WordPrediction

Jackie Goor
July 19, 2016

Word Prediction: A Simple Application

Purpose:

This document presents the results of a project to create a word prediction application using a training data set provided by SwiftKey. This data set was be used to create the word prediction algorithm in the form of a shiny application. The data set (i.e. the corpus) is comprised of 3 text files (named en_US.blogs.txt, en_US.twitter.txt, and en_US.news.txt) and can be downloaded below. Some of the challenges involved processing the data set because of its size and creating an application with acceptable performance.

download data here

Data Processing and Transformations

The first steps I took in processing the data were to set all text to lower-case, remove punctuation, and collapse multiple spaces into a single space. I also removed all non-alpha characters. I also removed words from my “unacceptable” word list to prevent these from being part of my predictions.

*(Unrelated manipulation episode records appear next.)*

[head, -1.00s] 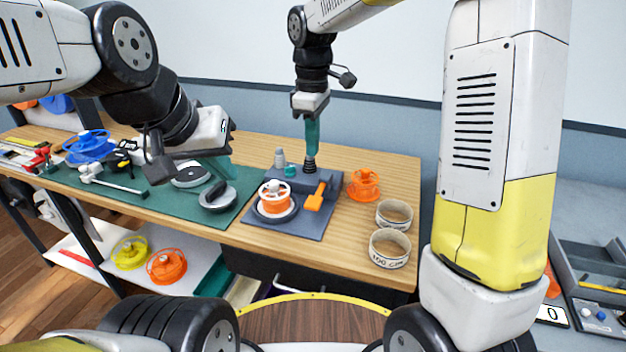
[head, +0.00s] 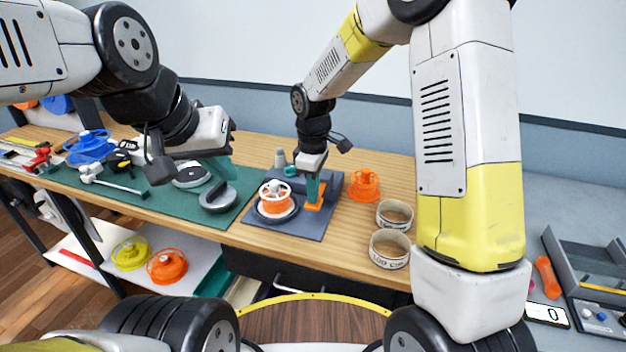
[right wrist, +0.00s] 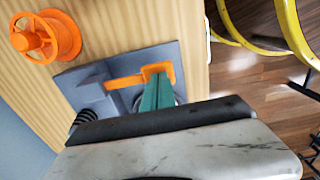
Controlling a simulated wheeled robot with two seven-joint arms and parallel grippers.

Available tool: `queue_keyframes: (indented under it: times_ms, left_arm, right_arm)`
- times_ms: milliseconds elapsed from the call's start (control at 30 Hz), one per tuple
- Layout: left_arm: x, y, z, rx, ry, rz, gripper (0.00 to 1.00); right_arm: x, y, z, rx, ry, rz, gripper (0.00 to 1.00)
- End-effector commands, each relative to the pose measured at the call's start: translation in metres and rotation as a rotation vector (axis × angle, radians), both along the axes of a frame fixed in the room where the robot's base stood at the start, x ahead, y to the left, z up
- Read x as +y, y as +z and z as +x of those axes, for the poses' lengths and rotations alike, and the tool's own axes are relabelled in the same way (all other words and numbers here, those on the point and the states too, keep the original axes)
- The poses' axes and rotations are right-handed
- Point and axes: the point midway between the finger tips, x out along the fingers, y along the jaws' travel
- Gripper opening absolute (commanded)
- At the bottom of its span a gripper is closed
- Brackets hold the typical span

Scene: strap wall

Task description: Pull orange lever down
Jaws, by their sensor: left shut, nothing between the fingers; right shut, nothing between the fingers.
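The orange lever (head: 321,190) is on the grey-blue fixture (head: 290,225) on the workbench. In the right wrist view it is an orange arm (right wrist: 124,82) with a wider end plate. My right gripper (head: 311,203) is shut and empty, pointing down at the lever's wide end and partly hiding it. In the right wrist view its teal fingertips (right wrist: 157,80) overlap that end plate; I cannot tell if they press on it. My left gripper (head: 228,174) is shut and empty, held over the green mat to the left.
A white-and-orange spool (head: 275,197) sits on the fixture left of the lever. An orange spool (head: 365,184) and two tape rolls (head: 390,248) stand to the right. The green mat (head: 130,202) holds tools and a dark round-based device (head: 217,198).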

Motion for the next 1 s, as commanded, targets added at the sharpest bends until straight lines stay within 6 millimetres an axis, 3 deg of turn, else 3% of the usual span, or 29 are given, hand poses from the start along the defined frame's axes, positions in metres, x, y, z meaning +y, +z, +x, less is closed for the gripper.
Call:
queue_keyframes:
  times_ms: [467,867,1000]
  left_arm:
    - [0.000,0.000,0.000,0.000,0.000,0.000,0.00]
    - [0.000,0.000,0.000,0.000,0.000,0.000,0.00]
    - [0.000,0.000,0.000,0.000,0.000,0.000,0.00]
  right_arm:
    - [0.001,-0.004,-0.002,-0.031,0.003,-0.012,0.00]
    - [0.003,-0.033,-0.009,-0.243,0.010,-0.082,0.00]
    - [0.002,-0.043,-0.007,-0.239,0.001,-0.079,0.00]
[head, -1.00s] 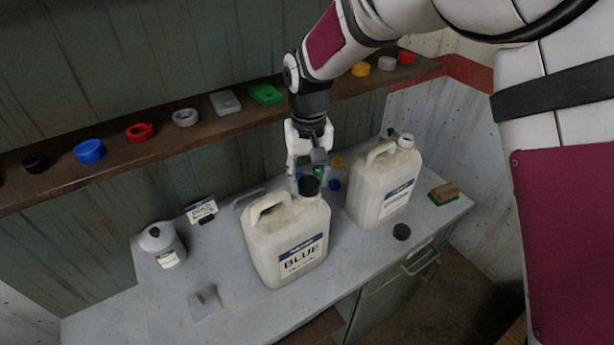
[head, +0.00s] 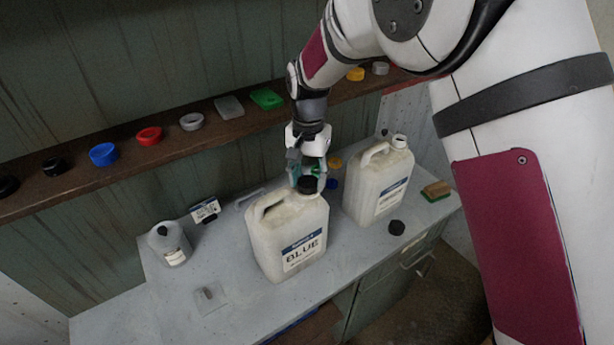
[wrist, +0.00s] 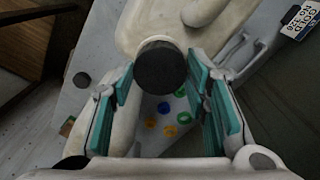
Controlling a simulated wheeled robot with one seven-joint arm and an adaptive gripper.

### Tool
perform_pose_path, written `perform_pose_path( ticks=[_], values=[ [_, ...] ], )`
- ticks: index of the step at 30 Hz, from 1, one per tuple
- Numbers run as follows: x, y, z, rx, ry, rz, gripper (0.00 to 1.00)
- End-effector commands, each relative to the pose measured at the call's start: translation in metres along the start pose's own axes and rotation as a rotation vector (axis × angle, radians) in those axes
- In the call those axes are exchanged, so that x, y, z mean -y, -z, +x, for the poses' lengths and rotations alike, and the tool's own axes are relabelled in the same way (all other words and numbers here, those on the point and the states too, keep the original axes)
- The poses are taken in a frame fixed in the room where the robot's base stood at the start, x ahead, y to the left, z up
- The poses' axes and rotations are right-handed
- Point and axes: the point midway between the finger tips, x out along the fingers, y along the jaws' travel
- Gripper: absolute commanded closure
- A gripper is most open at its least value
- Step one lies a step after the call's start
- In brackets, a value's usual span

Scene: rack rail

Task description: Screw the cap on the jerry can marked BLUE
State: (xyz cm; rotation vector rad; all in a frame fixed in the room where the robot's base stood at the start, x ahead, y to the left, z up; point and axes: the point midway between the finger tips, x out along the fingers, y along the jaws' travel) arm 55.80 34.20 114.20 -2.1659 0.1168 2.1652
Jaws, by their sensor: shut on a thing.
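The jerry can marked BLUE (head: 275,235) is off-white and stands upright on the bench; its pale body fills the top of the wrist view (wrist: 140,22). A black cap (head: 308,185) sits at its neck, and it shows as a dark disc in the wrist view (wrist: 160,66). My gripper (head: 308,176) is above the neck with its teal-padded fingers on either side of the cap, shut on it. The wrist view also shows my gripper (wrist: 163,76) around the cap. The neck's thread is hidden, so I cannot tell how tightly the cap sits.
A second off-white jerry can (head: 372,198) stands just right. A grey canister (head: 170,243) stands left. The shelf (head: 120,140) behind holds several coloured caps. Small coloured rings (wrist: 170,131) lie behind the cans.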

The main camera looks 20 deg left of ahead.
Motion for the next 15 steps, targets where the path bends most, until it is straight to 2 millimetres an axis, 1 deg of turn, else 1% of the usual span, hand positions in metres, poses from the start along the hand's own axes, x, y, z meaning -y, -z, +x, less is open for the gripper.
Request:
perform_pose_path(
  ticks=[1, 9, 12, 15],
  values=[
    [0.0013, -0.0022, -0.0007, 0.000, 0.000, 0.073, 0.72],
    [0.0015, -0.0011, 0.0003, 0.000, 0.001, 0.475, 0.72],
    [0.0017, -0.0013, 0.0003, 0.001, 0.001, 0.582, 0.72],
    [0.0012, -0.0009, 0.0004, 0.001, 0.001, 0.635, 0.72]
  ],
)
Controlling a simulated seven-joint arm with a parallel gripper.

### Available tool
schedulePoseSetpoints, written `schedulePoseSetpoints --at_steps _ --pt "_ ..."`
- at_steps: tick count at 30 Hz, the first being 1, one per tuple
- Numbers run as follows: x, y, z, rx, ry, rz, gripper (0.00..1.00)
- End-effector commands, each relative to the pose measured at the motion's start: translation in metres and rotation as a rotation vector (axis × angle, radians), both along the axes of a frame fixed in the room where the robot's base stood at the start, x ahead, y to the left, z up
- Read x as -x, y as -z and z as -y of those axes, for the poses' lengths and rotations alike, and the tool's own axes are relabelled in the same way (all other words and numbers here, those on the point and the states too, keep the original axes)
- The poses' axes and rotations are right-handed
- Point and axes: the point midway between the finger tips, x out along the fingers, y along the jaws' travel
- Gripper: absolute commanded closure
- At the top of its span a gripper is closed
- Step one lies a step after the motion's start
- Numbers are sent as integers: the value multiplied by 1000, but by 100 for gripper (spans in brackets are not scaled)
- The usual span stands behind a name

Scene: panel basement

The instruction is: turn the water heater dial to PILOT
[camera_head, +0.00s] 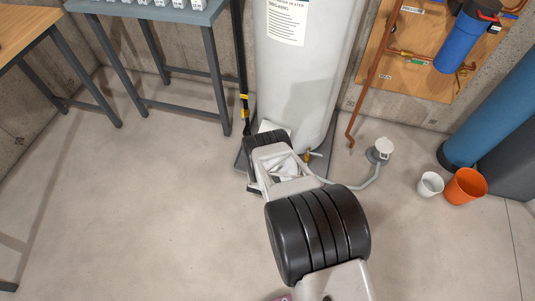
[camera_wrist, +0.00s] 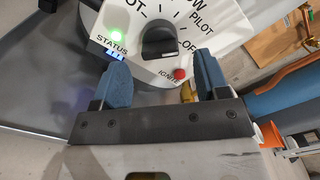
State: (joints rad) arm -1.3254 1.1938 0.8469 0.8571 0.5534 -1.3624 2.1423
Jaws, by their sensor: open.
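The white water heater (camera_head: 300,80) stands at the back middle in the head view. In the wrist view its control panel (camera_wrist: 137,68) is close ahead, with a black dial (camera_wrist: 158,40) in the middle. The labels PILOT and OFF lie to the dial's right, and part of another label lies to its left. I cannot tell surely which mark the dial points to. My gripper (camera_wrist: 161,58) is open, its blue fingers apart below the dial, one toward each side, and empty.
A red IGNITE button (camera_wrist: 180,74) sits near the right finger, and a green status light (camera_wrist: 116,37) near the left. In the head view a grey drain pipe (camera_head: 365,181), white cup (camera_head: 430,184) and orange bucket (camera_head: 466,186) stand right.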

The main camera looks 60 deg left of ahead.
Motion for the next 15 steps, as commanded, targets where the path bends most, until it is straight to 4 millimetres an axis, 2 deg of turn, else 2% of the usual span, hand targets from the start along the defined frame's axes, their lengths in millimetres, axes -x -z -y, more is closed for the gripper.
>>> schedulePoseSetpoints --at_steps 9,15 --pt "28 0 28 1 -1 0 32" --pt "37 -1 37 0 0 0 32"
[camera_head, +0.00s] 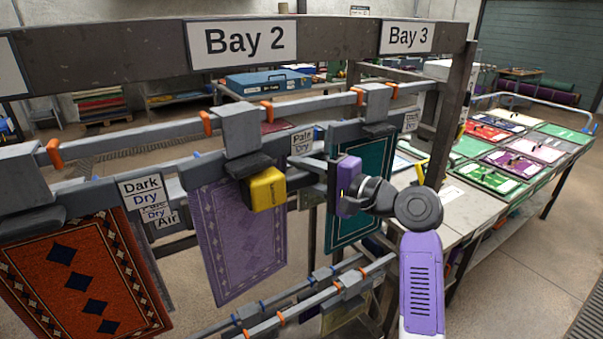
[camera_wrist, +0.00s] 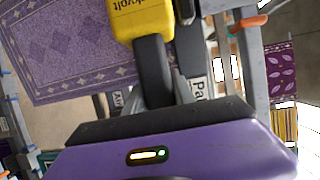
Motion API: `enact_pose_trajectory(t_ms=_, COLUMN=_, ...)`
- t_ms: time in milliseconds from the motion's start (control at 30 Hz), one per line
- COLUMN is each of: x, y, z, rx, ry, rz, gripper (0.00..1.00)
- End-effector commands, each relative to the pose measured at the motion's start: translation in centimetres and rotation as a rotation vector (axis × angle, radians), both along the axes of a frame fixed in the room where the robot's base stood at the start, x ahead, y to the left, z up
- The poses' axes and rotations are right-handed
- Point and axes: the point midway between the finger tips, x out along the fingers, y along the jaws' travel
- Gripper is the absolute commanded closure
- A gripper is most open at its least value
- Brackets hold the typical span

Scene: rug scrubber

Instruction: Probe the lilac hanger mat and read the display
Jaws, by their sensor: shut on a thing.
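The lilac mat (camera_head: 236,238) hangs from a grey clamp on the Bay 2 rail, with a pale diamond border. It also fills the upper left of the wrist view (camera_wrist: 70,55). My gripper (camera_head: 283,178) reaches in from the right and is shut on a yellow handheld meter (camera_head: 267,190). The meter is at the mat's upper right, in front of it. In the wrist view, the meter (camera_wrist: 139,18) is at the top, its dark lettering partly cut off. I cannot tell whether it touches the mat. Its display does not show in either view.
An orange-red mat (camera_head: 85,275) hangs left and a teal mat (camera_head: 358,215) hangs right, close behind my wrist. Tags reading Dark Dry (camera_head: 141,190) and Pale (camera_head: 302,141) hang on the rail. Lower rails (camera_head: 300,300) run below. A table with colourful mats (camera_head: 515,155) stands right.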

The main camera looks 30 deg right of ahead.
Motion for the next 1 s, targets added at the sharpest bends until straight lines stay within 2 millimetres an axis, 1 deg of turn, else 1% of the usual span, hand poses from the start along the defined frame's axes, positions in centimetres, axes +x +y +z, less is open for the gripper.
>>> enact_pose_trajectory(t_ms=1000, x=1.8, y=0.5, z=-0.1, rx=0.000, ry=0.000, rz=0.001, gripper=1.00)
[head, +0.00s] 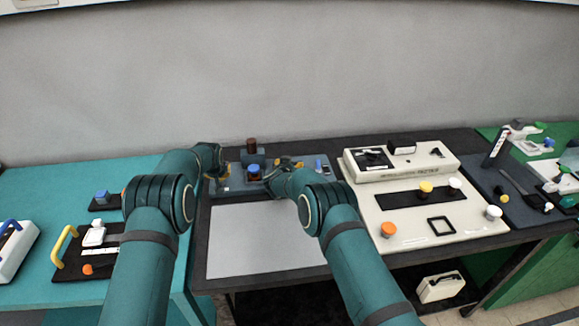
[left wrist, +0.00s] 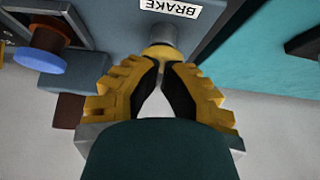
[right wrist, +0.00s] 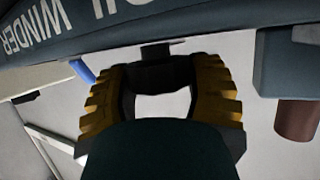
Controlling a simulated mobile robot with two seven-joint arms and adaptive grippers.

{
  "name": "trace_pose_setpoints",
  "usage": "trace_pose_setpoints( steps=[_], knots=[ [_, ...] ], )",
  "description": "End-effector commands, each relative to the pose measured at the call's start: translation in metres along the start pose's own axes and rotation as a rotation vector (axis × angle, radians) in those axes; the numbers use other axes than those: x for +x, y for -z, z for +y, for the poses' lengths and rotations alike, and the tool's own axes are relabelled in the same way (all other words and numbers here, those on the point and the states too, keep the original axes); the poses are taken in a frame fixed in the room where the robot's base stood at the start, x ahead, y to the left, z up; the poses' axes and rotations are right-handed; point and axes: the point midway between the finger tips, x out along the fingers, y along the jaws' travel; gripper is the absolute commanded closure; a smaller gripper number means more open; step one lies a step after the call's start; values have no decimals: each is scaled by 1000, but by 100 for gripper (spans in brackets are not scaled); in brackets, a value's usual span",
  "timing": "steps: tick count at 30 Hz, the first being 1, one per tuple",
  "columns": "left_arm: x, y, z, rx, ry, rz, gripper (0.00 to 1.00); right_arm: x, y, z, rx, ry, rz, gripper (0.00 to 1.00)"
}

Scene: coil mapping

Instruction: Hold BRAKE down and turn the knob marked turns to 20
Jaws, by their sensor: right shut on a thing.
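The grey-blue winder unit (head: 232,187) stands at the back of the dark table. Its BRAKE label (left wrist: 170,8) shows in the left wrist view, beside a round grey post with a yellowish end (left wrist: 160,50). My left gripper (head: 216,172) is shut; its tips (left wrist: 162,62) meet at that yellowish end, and I cannot tell how far it is pressed. My right gripper (head: 274,174) is at the unit, shut on a small dark part (right wrist: 157,52) below the WINDER lettering. The pads hide most of that part; I cannot tell whether it is the turns knob, and no turns reading is legible.
A blue-topped knob (head: 254,169) and a brown cylinder (head: 251,146) stand between my grippers. A blue part (head: 319,165) is at the unit's right. A grey mat (head: 260,240) lies clear in front. A cream panel with knobs (head: 440,225) stands to the right.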

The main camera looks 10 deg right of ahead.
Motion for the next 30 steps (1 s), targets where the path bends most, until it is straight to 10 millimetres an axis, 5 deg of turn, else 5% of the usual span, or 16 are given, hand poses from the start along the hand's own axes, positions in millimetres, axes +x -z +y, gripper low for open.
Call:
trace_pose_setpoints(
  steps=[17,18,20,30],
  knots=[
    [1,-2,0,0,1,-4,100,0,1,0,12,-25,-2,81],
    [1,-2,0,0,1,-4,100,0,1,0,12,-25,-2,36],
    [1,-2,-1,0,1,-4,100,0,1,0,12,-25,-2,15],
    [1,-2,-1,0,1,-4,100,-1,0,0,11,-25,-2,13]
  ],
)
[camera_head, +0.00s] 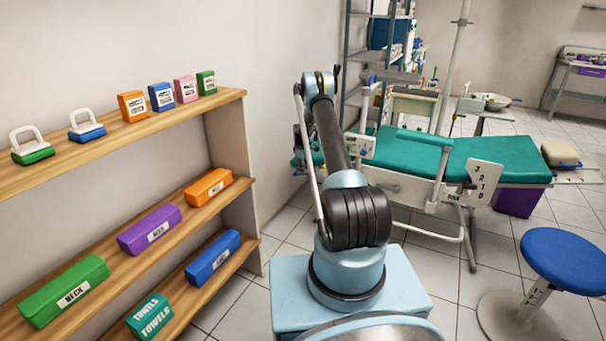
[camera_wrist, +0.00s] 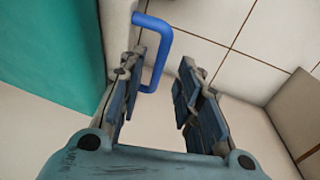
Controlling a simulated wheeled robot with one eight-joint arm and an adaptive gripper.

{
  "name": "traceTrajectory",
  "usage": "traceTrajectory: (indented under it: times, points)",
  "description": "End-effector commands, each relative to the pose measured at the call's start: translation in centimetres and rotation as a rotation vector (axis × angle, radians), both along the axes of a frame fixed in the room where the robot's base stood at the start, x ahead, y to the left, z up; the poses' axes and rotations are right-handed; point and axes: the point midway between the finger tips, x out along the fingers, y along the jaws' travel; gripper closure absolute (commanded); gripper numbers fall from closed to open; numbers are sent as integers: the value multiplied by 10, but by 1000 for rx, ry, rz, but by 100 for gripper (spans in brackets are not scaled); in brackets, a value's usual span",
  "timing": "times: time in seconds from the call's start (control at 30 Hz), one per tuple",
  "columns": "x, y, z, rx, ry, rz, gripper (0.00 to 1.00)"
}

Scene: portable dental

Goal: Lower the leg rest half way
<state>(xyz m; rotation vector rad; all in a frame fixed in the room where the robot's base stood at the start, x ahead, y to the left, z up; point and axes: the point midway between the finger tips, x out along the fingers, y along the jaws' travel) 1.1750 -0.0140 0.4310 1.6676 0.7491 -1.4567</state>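The chair has a teal cushion in two parts in the head view: a right part (camera_head: 505,158) and a left part (camera_head: 392,153), partly behind my arm. I cannot tell for sure which is the leg rest. A white plate (camera_head: 484,182) marked 3, 2, 1, 0 hangs on its near side. In the wrist view a teal surface (camera_wrist: 50,50) fills the left, with a blue bent handle (camera_wrist: 165,40) beside it. My gripper (camera_wrist: 165,62) is open, the handle's lower end between its fingers, nearer the left one. I cannot tell whether they touch. In the head view my arm mostly hides the gripper.
A wooden shelf (camera_head: 130,128) with boxes stands at left. A blue stool (camera_head: 565,262) stands at front right. A metal rack (camera_head: 349,50) and a side table (camera_head: 493,117) are behind the chair. Tiled floor (camera_head: 455,295) is clear between my base and the stool.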

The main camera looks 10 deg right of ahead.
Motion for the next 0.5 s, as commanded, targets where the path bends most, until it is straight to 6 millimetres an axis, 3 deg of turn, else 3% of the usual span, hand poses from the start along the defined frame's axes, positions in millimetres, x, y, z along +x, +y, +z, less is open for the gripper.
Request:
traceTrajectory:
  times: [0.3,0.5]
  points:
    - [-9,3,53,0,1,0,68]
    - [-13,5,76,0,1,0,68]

1-grams through 5-grams were then created and the frequencies of the nth predicted words were compiled (i.e. for 5-grams, I compiled the frequencies for the 4 predictor words and the 5th predicted word). Since the prediction algorithm predicts the 3 most common next-words (based on frequency), I only needed to keep the top 3 ranked predicted words for each set of n-gram predictors. This helped reduce the size of each data set.

Application Algorithm

I ended up with 5 data sets comprised of the n-grams (1-gram thru 5-grams) with each (n-1)-word Predictor and the 3 most common next-words. When the user enters a phrase in the application, then pushes the “Predict” button, the entered phrase is “cleaned” (lower-cased, punctuation removed, non-alpha characters removed). Then the last n-words entered are searched for in the 5 data sets (i.e. if the user has entered 4 or more words, the 5-gram data set is searched first for the last 4 words as Predictor words and the Predicted words are returned). If nothing is found in the search, then the “next” n-gram data set is searched using the last n-1 words entered, and so on until a Prediction is found.

Enhancements

The enhancements I would like to do include (but have not had time for yet):

    1. Predicting without the user having to push the "Predict" button.

    2. Improving performance.

Conclusion

This may suffice as a first effort in word processing and word prediction, but I feel that I have just scratched the surface in exploring the available algorithms and packages. Please be gentle in your grading!

Thank you.